Over the years, Caltrans has acknowledged the problem. And there has been some movement: the agency approved a $12 million underpass on Highway 17 near Santa Cruz. And in Southern California, there are plans for a $60 million wildlife overpass to help mountain lions and deer cross. Most of that would be privately funded.

A steadfast advocate

So far no such project has been planned for 280, but citizen scientist Kathryn Harrold is trying to change that. In order to communicate the severity of the issue to Caltrans, she’s been reading through records of all the drivers that have died there in recent years. But this work takes an emotional toll.

“It's seriously hard reading people's obituaries,” she says. “It's totally brutal.
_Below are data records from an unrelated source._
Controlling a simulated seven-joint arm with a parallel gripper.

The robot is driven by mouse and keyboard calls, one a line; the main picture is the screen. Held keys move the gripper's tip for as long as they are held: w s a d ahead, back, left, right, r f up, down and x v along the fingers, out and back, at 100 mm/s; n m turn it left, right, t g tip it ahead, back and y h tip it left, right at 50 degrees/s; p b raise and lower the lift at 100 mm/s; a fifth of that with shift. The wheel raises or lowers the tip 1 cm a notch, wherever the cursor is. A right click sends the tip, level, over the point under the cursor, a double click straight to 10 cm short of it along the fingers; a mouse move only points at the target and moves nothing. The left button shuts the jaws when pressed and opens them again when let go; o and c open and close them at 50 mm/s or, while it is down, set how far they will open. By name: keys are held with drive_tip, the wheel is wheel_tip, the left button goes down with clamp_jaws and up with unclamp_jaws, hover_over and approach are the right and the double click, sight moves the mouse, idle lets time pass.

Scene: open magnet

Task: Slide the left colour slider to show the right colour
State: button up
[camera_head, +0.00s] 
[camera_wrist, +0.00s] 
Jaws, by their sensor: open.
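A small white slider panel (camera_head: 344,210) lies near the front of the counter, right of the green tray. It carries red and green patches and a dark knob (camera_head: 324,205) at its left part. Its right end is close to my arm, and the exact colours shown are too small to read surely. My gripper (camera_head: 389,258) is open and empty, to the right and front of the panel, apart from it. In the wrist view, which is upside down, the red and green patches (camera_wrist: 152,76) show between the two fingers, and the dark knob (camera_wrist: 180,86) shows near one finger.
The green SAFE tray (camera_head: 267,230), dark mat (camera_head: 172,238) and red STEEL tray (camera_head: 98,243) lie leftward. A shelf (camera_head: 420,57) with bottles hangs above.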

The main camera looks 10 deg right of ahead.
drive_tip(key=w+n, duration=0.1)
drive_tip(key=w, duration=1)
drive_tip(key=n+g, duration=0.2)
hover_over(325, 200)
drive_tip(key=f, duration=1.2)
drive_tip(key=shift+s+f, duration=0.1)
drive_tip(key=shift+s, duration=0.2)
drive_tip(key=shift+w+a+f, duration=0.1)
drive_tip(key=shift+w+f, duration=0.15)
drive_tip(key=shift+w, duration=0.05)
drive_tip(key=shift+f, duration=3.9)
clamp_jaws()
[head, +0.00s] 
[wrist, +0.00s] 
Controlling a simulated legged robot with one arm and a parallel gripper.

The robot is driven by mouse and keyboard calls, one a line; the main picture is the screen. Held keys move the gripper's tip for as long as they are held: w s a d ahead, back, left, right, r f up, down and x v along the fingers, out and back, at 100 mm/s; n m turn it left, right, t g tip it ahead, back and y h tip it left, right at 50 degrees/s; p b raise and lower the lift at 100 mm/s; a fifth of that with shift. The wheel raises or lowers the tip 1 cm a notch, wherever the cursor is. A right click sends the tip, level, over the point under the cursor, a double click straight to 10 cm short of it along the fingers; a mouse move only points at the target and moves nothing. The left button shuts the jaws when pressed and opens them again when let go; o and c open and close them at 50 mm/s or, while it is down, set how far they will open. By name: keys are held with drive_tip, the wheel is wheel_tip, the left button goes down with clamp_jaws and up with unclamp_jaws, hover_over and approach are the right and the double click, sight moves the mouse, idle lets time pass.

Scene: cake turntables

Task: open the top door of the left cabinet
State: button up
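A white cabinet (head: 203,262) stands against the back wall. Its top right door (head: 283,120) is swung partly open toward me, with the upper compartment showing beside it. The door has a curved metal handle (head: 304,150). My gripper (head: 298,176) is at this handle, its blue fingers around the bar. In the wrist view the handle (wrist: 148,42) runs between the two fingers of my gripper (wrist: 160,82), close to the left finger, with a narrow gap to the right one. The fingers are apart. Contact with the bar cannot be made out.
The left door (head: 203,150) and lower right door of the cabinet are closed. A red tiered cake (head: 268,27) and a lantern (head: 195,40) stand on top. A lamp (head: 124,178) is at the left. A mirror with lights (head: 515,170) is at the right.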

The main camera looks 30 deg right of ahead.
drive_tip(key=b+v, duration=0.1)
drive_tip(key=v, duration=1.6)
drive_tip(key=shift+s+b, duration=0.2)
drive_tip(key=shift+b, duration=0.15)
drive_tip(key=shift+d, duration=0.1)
And it's just it's so it's fixable.”

Still, Kathryn’s motivated. What started as a casual observation of a problem has turned into a calling. After she spent years writing to Caltrans and pressing for change, Kathryn started working with the Road Ecology Center as a consultant. When she isn’t logging animals in the database or reaching out to state representatives, she’s teaching herself how to scrape collision data from the California Highway Patrol website, and working toward an environmental science degree.

“I never really wanted to be an expert in road kill. But it just kind of happened as they've taken so long to fix the problem. I just kept learning more and more.”

Kathryn says she doesn’t plan on stopping until all of our highways are safe for people and for animals. And that might take a while. In the meantime, she keeps her dash cam running.